**GIVEN INSTRUCTION:** Copy exactly the lines from the start of the material through the line with "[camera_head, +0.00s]". Pictures stay out of the copy.

**SUPPLIED INFORMATION:**
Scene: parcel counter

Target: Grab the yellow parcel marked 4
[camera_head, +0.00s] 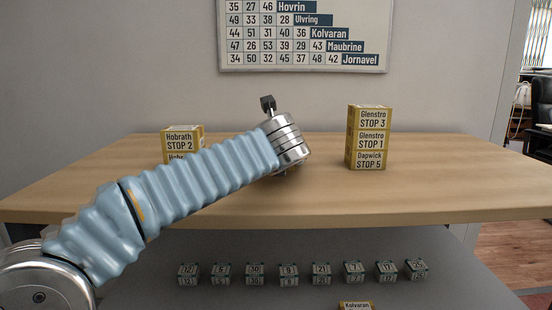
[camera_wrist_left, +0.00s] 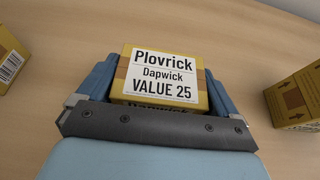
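In the left wrist view a yellow parcel (camera_wrist_left: 160,75) shows a white label reading "Plovrick, Dapwick, VALUE 25". I see no 4 on any face that shows. My left gripper (camera_wrist_left: 160,88) has its blue fingers along both sides of this parcel. No clear gap shows, but I cannot tell whether the fingers press on it. In the head view my left arm reaches over the table, and its wrist hides the gripper and this parcel. My right gripper is not in view.
On the wooden table (camera_head: 450,180), a yellow stack (camera_head: 369,137) reads "STOP 3", "STOP 1", "STOP 5". "Hobrath STOP 2" parcels (camera_head: 182,139) stand left, partly behind my arm. Another yellow parcel (camera_wrist_left: 298,97) is close right of the gripper. Small numbered blocks (camera_head: 289,275) line the lower front.

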**WORKED ANSWER:**
Scene: parcel counter

Target: Grab the yellow parcel marked 4
[camera_head, +0.00s] 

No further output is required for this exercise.